I’m pretty sure I’ve done this before, but I found new stuff. I’s like to ignore cameos, if possible. There are a LOT of those, but I want to restrict this to actors who had substantive different roles in at least two films.
Klaus Kinsky played Renfield in Jess Franco’s Dracula, but played the Count (Count Orlak) in Werner Herzog’s Nosferatu (I don’t think it’s a stretch to equate Dracula and Nosferatu)
Vincent Price played Clifford Pyncheon in the 1940 House of the Seven Gables and Gerald Pyncheon in the “House of the Seven Gables” segment of Roger Corman’s 1963 Twice-Told Tales.
Michael Caine plated Milo Tindle in the original 1972 film of Anthony Shaffer’s Sleuth, and Andrew Wyke in Harold Pinter’s 2007 rewrite.
He thus is the only actor I know to play all parts in a show having more than one character
Jeremy Brett played Dorian Gray in the 1961 “Armchair Theater” version of The Picture of Dorian Gray (the version with the Dick Smith makeup). In the 1976 TV version (with the John Osborne script) he played painter Basil Hallward.
(Speaking of Brett, they’re not exactly versions of the same work, but he played Dr. Watson to Charlton Heston’s Sherlock Holmes in the LA production of Crucifer of Blood, which was sort-of adapted from The Sign of Four, and was filmed. Brett, of course, played Holmes himself on BBC/WGBH, including an adaptation of The Sign of Four.)

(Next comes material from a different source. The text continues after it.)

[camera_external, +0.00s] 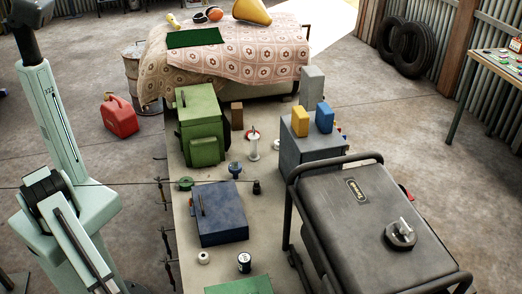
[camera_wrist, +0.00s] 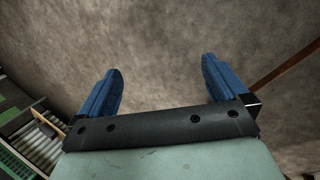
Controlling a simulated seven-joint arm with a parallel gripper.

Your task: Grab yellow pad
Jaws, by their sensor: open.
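A small upright yellow block (camera_external: 300,120), the likeliest yellow pad, stands on top of a grey box (camera_external: 312,152). A similar blue block (camera_external: 324,118) stands just right of it, with a narrow gap. My gripper (camera_wrist: 161,66) shows in the wrist view with its two blue fingers wide apart and nothing between them. The yellow block is not in the wrist view. In the external view my arm rises at the left, and I cannot make out the gripper there.
A green box (camera_external: 200,125) and a dark blue box (camera_external: 219,213) are on the bench. A covered bed (camera_external: 240,62) is behind, with a yellow item (camera_external: 252,11) on it.

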Tony Curtis played Joe/“Josephine” in Some Like it Hot in 1959. Much later, in the stage musical (originally called Sugar, but later rechristened Some Like it Hot, he played Osgood Fielding, the Joe E. Brown part in the movie.
Again, not exactly what I originally asked for, but Bela Lugosi played the villain, Roxor, in the 1932 Chandu the Magician, but went on to play Chandu himself in The Return of Chandu (1934) and Chandu on Magic Island (1935).
Similarly, Boris Karloff famously played the Frankenstein monster in three films, the original 1931 James Whale Frankenstein, The Bride of Frankenstein, and The Son of Frankenstein. He played Baron Victor von Frankenstein in the 1958 film * Frankenstein 1970* (He had previously played several Mad Scientists, most notably Dr. Gustav Nieman in 1944’s House of Frankenstein at the same studio where he’d played the monster.)